I can report on my findings from my explorations and elaborate on my experience of this Love. I can talk about how the past and future have faded as realities from my experience, how my life is pervaded by a sense of contentment, how full of radiance and mystery the moment is, and how this looks in my relationships and in my parenting. But that would move away from what is actual, now, for you, for me. And so what I really want to say is this:
To all those who struggle, to all those who wonder if there is something wrong with them, to all those who do not feel at home, at peace, whole and fine just as you are now, please know: You are Love. Your being is a mystery beyond comprehension. Each moment contains a miraculous myriad of sensations to breathe into and explore. Something greater than this you-with-a-plan is running your life and always has been.
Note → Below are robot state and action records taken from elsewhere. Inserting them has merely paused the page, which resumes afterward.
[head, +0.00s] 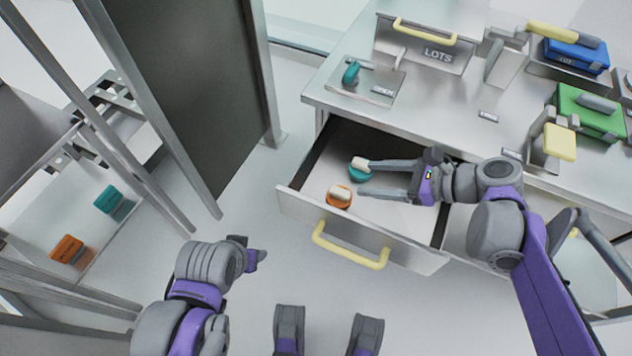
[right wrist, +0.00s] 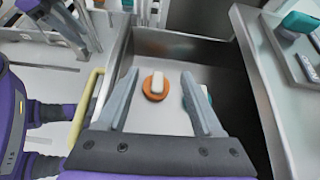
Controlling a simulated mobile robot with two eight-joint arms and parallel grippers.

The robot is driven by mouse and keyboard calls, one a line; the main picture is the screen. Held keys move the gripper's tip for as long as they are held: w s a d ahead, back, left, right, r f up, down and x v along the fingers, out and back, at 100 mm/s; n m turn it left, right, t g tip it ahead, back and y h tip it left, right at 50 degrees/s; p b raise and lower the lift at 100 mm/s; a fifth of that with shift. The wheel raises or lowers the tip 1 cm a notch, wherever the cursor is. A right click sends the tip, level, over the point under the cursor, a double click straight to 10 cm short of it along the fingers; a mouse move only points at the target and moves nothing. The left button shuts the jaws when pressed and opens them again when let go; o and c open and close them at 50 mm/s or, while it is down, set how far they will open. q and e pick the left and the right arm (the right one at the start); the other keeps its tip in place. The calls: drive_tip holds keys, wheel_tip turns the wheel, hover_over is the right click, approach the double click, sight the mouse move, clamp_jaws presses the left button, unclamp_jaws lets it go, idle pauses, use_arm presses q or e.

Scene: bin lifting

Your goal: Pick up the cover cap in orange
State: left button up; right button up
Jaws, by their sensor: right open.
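The orange cover cap (head: 339,197), round with a pale raised grip, lies on the floor of the open drawer (head: 340,245) near its front left. In the right wrist view the orange cap (right wrist: 154,92) shows between my fingers. A teal cap (head: 357,176) with a similar pale grip lies just behind it, mostly hidden by my right finger in the wrist view. My right gripper (head: 364,179) is open over the drawer, fingers pointing left, with nothing held. My left arm's end (head: 256,259) is left of the drawer; its fingers cannot be made out.
The drawer front has a yellow handle (head: 350,247). The counter (head: 450,110) above carries a LOTS box (head: 425,55), a green box (head: 590,112) and a blue box (head: 576,55). A shelf at left holds orange and teal pieces. Drawer walls surround my right gripper.

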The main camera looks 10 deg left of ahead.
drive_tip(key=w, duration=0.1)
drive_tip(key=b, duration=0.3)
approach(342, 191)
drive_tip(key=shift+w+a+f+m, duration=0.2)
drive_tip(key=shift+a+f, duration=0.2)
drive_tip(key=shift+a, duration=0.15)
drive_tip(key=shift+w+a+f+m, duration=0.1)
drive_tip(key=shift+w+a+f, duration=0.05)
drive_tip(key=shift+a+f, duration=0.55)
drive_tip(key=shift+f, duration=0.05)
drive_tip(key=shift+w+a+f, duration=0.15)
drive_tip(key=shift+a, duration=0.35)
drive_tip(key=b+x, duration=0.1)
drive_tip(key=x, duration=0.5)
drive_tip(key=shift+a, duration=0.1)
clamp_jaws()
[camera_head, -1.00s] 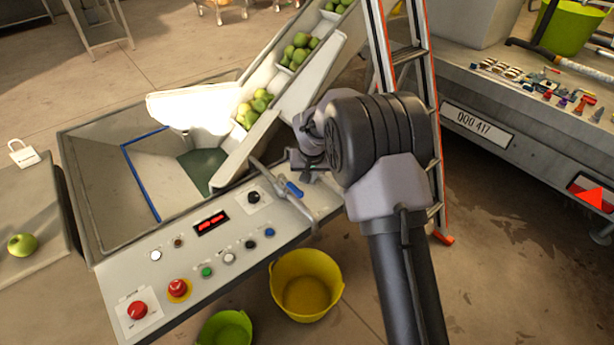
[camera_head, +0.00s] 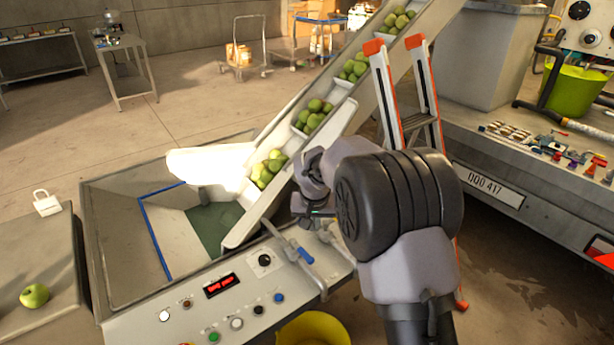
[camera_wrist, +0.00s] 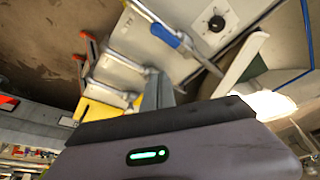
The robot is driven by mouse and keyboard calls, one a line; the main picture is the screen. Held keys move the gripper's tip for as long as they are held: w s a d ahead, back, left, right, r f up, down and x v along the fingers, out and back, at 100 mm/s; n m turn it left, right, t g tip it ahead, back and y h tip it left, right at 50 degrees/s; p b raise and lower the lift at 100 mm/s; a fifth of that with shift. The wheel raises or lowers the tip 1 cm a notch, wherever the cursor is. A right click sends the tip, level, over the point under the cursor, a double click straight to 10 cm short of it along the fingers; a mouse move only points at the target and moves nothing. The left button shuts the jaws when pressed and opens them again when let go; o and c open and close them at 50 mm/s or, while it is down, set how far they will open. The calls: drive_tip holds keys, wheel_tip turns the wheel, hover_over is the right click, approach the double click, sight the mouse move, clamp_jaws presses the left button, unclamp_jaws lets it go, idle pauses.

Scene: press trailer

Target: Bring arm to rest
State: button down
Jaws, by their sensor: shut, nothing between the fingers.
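My arm reaches up from the lower right in the head view. My gripper (camera_head: 316,212) hangs at its end above the right end of the control panel (camera_head: 240,300), apart from the blue-handled lever (camera_head: 304,255). Its fingers are small and partly hidden by the wrist in the head view. In the wrist view, my gripper's grey fingers (camera_wrist: 158,92) show close together and empty beyond the dark housing with a green light. The lever's blue handle also shows in the wrist view (camera_wrist: 165,36), with a black knob (camera_wrist: 216,23) beside it.
A conveyor (camera_head: 335,115) carrying green apples rises behind my gripper. An orange-edged ladder (camera_head: 400,105) stands close behind my arm. A trailer bed (camera_head: 510,150) with tools is at the right. A yellow bucket (camera_head: 312,330) stands below the panel. Open floor lies at the back left.

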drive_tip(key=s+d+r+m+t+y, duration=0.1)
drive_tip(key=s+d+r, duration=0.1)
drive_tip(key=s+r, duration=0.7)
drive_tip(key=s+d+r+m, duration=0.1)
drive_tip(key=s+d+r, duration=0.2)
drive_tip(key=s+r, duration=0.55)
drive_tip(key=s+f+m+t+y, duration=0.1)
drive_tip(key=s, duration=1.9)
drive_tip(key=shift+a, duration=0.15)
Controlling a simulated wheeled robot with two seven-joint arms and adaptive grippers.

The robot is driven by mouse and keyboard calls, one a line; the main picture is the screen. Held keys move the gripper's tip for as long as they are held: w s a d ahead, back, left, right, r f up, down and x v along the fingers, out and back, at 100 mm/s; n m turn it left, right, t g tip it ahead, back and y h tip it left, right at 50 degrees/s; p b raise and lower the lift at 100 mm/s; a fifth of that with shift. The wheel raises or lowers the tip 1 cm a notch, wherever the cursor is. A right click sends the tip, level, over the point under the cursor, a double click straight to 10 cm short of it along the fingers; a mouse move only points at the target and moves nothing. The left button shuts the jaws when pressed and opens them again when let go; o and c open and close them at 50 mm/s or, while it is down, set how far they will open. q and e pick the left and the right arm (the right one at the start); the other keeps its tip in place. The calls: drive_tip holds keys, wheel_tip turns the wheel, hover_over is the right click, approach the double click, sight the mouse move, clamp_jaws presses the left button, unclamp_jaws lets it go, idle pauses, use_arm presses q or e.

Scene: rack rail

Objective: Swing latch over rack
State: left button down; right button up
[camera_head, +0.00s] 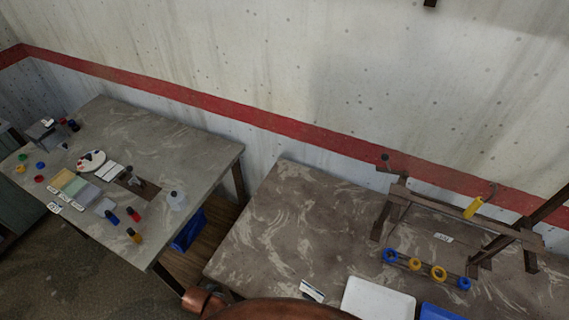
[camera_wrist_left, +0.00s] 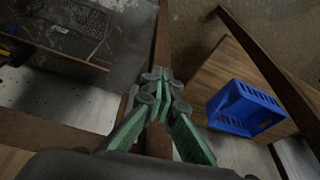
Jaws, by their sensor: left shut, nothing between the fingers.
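A dark brown metal rack (camera_head: 440,207) stands on the right-hand table in the head view. A dark angled arm with a round knob (camera_head: 386,159) rises at the rack's left end. A yellow handle (camera_head: 473,207) on a thin curved rod sits tilted near the right part of the rail. I cannot tell for certain which of these is the latch. My left gripper (camera_wrist_left: 162,88), with green-sided fingers, is shut and empty in the left wrist view, above dark table framing and away from the rack. My right gripper is not in view.
Blue and yellow rings (camera_head: 427,269) line up at the rack's foot. A white tray (camera_head: 377,301) and a blue bin (camera_head: 441,312) lie in front. The right-hand table's left part (camera_head: 290,225) is clear. Another table (camera_head: 140,137) holds small items. A blue crate (camera_wrist_left: 243,108) sits low.

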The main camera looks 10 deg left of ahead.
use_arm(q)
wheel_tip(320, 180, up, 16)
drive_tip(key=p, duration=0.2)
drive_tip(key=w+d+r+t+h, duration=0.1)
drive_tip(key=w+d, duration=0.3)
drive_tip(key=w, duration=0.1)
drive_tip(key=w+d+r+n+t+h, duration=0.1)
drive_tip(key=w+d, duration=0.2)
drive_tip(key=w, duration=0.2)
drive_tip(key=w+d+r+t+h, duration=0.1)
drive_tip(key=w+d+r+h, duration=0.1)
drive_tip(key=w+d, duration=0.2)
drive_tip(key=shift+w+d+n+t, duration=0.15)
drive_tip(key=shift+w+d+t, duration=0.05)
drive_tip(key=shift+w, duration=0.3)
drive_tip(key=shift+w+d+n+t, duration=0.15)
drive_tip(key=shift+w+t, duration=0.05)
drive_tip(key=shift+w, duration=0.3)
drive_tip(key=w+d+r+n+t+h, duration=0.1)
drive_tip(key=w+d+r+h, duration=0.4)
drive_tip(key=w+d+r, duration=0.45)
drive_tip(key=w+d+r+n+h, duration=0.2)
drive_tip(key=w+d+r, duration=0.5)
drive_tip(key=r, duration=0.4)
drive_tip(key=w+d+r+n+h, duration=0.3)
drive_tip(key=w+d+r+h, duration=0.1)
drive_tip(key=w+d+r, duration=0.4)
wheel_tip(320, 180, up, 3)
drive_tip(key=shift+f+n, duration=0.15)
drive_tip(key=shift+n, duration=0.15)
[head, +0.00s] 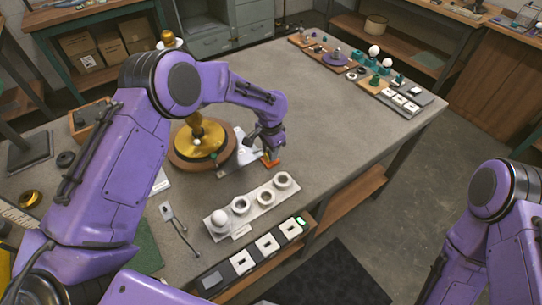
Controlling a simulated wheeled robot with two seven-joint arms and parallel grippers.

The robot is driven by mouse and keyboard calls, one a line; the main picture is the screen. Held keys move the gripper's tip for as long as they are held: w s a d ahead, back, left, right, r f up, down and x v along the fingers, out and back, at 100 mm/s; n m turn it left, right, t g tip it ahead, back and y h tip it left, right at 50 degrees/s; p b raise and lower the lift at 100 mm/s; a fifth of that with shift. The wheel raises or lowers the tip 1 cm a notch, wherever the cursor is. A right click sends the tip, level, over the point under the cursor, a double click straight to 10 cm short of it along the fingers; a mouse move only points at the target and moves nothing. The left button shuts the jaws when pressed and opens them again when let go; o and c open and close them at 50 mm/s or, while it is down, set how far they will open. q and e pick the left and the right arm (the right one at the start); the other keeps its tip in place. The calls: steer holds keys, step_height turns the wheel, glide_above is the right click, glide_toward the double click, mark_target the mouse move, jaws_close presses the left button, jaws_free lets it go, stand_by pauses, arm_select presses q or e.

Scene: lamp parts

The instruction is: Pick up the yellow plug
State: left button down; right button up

Let it have you.
Now that you have moved into my heart,
taken the doors off their hinges and
removed the windows, glass, sash and all,
beggars are coming from everywhere
for your sweet embrace.
The beggars stream in from every direction
walking, running, crawling, rolling and being …carried.
The neighbors have stopped screaming about it.
At first they had plenty to say but after weeks … … and weeks of this
they know there is no helping it.
This is beyond city ordinances.
Soon they will be coming themselves,
dropping rakes, dog leashes, clothespins,
leaving cars running in the street,
for a glimpse of your holy face.
What am I to do but
watch in awe at the blessed variety
… of your creation,
the myriad wounds, the incredible stories,
the way they gather around the door
quivering with the certain knowledge
that finally no one will be turned away,
and stay in the house making meals,
and carrying sheets up and down the stairs.